=== Objective ===
Transcribe the lines below verbatim, skipping the images.

=== Record list ===
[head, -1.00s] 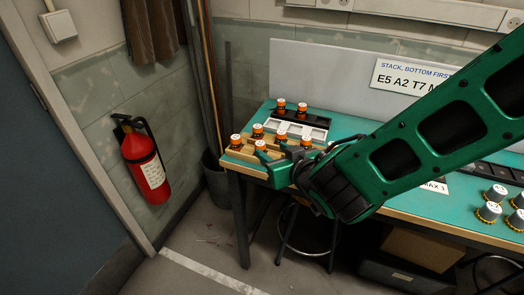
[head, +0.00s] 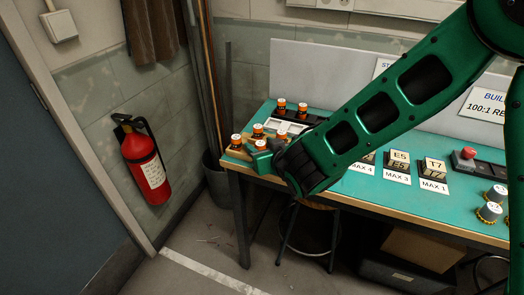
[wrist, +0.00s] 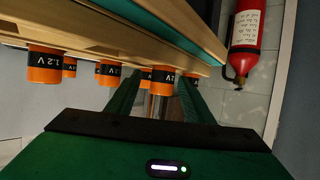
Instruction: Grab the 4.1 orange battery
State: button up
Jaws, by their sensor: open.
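Several orange batteries with white tops, one of them at the left (head: 236,142), stand in a wooden rack (head: 228,151) at the bench's left end. Two more orange batteries (head: 281,104) stand in a black holder behind. The marks on their tops are too small to read, so I cannot tell which is 4.1. My gripper (head: 262,160) is at the rack's front edge. In the wrist view the batteries appear upside down with "1.2 V" bands. My gripper (wrist: 157,88) is open there, with one orange battery (wrist: 162,75) showing between its fingers, apparently not gripped.
A white tray (head: 297,127) lies behind the rack. Labelled blocks (head: 398,163) and silver knobs (head: 489,212) are to the right on the green bench. A red extinguisher (head: 143,160) hangs on the left wall. A stool (head: 310,240) stands below.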

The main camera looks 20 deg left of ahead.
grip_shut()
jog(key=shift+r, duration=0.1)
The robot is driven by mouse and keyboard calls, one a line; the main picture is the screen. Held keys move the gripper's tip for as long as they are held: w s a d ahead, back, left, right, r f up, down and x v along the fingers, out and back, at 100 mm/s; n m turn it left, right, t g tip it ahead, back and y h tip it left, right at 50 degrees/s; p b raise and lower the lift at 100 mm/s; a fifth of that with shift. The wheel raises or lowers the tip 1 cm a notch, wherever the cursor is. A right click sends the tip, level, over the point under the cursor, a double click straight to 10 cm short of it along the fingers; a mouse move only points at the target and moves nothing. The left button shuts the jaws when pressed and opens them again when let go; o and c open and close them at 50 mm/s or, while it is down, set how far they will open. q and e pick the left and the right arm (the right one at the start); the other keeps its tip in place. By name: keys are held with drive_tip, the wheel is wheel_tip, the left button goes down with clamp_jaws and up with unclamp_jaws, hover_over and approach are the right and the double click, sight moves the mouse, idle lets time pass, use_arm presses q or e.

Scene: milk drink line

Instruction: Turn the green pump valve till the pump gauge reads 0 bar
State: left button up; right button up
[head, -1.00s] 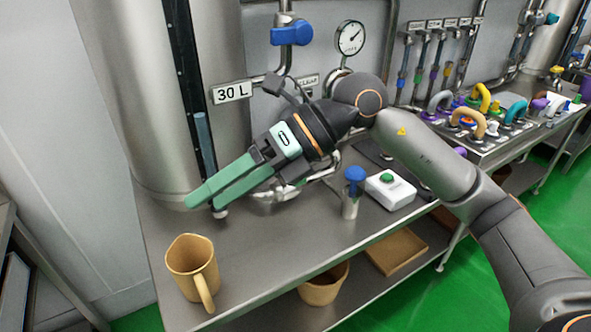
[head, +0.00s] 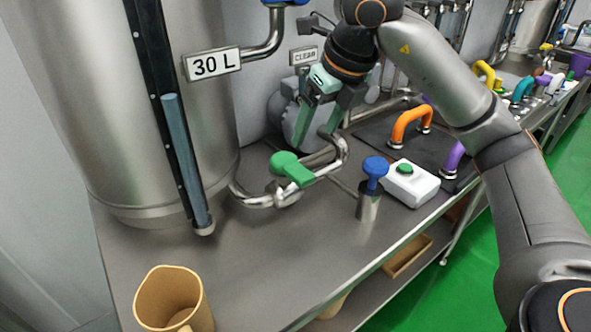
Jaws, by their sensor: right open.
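The green pump valve (head: 290,168) is a lever handle on the steel pipe between the tank and the grey pump (head: 290,122). Its lever points right and slightly toward the front. My right gripper (head: 318,133) is open and empty, its two green fingers pointing down. In the picture it is above and right of the valve, apart from it, in front of the pump. The pump gauge is not visible now; a round dial gauge shows only in the earlier frame. My left gripper is not in view.
The steel tank (head: 185,90) with a 30 L sign (head: 212,65) stands at left. Right of the valve are a blue-knobbed steel cylinder (head: 369,205), a white box with a green button (head: 412,188) and an orange handle (head: 408,120). A tan mug (head: 170,300) stands at front left.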

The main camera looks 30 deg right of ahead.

=== Answer to the exercise ===
[head, -1.00s] 
[head, +0.00s] 
[wrist, +0.00s] 
Instruction: Grab the 4.1 orange battery
State: button up
Jaws, by their sensor: open.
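Several orange batteries with white tops, one of them at the left (head: 236,142), stand in a wooden rack (head: 228,151) at the bench's left end. Two more orange batteries (head: 281,104) stand in a black holder behind. The marks on their tops are too small to read, so I cannot tell which is 4.1. My gripper (head: 262,160) is at the rack's front edge. In the wrist view the batteries appear upside down with "1.2 V" bands. My gripper (wrist: 157,88) is open there, with one orange battery (wrist: 162,75) showing between its fingers, apparently not gripped.
A white tray (head: 297,127) lies behind the rack. Labelled blocks (head: 398,163) and silver knobs (head: 489,212) are to the right on the green bench. A red extinguisher (head: 143,160) hangs on the left wall. A stool (head: 310,240) stands below.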

The main camera looks 20 deg left of ahead.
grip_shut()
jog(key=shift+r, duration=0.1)
The robot is driven by mouse and keyboard calls, one a line; the main picture is the screen. Held keys move the gripper's tip for as long as they are held: w s a d ahead, back, left, right, r f up, down and x v along the fingers, out and back, at 100 mm/s; n m turn it left, right, t g tip it ahead, back and y h tip it left, right at 50 degrees/s; p b raise and lower the lift at 100 mm/s; a fifth of that with shift. The wheel raises or lowers the tip 1 cm a notch, wherever the cursor is. A right click sends the tip, level, over the point under the cursor, a double click straight to 10 cm short of it along the fingers; a mouse move only points at the target and moves nothing. The left button shuts the jaws when pressed and opens them again when let go; o and c open and close them at 50 mm/s or, while it is down, set how far they will open. q and e pick the left and the right arm (the right one at the start); the other keeps its tip in place. By name: keys are held with drive_tip, the wheel is wheel_tip, the left button goes down with clamp_jaws and up with unclamp_jaws, hover_over and approach are the right and the double click, sight moves the mouse, idle lets time pass, use_arm presses q or e.

Scene: milk drink line

Instruction: Turn the green pump valve till the pump gauge reads 0 bar
State: left button up; right button up
[head, -1.00s] 
[head, +0.00s] 
Jaws, by their sensor: right open.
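The green pump valve (head: 290,168) is a lever handle on the steel pipe between the tank and the grey pump (head: 290,122). Its lever points right and slightly toward the front. My right gripper (head: 318,133) is open and empty, its two green fingers pointing down. In the picture it is above and right of the valve, apart from it, in front of the pump. The pump gauge is not visible now; a round dial gauge shows only in the earlier frame. My left gripper is not in view.
The steel tank (head: 185,90) with a 30 L sign (head: 212,65) stands at left. Right of the valve are a blue-knobbed steel cylinder (head: 369,205), a white box with a green button (head: 412,188) and an orange handle (head: 408,120). A tan mug (head: 170,300) stands at front left.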

The main camera looks 30 deg right of ahead.

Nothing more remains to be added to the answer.